When families talk about it frequently and work transition into everyday life, even having fun planning for a radically different future, they mitigate the actual crisis. That’s love and good parenting. Also, kids love old-timey gadgets with cranks and levers. They make great gifts, and they teach about simple machines, which may just be the sort of ‘technology’ they’ll need.

6. Be thankful for your blessings, including your knowledge and acceptance of change.
That you are even reading this presupposes several amazing achievements: That you can read, having been taught at either a private or public school, or at home. Blessing.
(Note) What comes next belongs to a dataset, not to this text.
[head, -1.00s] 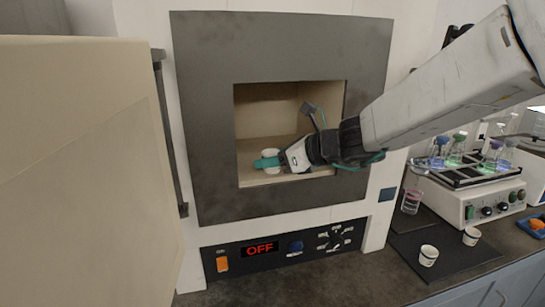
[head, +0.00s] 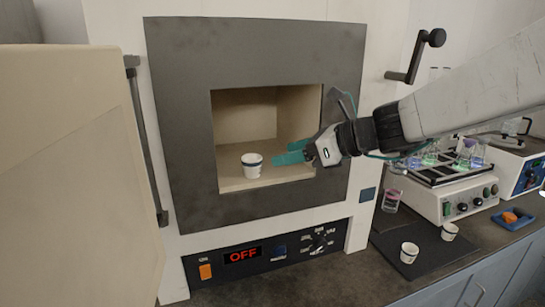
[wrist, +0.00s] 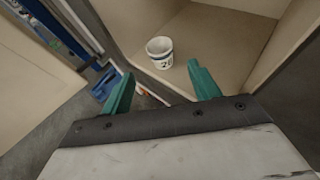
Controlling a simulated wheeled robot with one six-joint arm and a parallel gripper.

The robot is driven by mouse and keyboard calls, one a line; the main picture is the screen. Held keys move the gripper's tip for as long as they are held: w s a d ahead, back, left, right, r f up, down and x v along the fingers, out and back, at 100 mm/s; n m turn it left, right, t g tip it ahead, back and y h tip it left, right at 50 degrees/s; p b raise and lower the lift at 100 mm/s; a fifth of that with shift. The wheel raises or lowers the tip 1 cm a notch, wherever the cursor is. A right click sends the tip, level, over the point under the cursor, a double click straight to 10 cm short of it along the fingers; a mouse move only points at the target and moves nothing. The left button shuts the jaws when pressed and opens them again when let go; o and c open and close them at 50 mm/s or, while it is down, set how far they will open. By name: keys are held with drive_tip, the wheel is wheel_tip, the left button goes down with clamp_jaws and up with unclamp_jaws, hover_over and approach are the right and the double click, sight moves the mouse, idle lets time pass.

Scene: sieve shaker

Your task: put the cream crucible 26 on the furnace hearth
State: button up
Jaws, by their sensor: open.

That you possess a computer with access to the Internet, the absolute miracle of worldwide communication and dissemination of ideas, information and opinion in increasingly rapid manner and vibrant form. Or that you are online at a local library or school, or using a friend’s device, or that you are walking around with a computer-cum-phone in your hands! Blessings, miracles, one and all!

My point is that these things all require personal and public bounty, time that you don’t have to devote exclusively to the basic needs of life (the growing and gathering of your own food, procurement of safe water, etc.), complex power generation and storage (electricity and batteries) and oil. In a post collapse world, we may not take any of these components for granted, as they may no longer exist.

Know that individually and societally, we are rich! Cherish your friends and family, your free time, your time to read and talk and learn. Weigh the future and envision how the holidays will be for your kids and grandchildren. Teach them your ways and traditions, your resilience and your gratitude.

Most important, have a HAPPY HOLIDAY!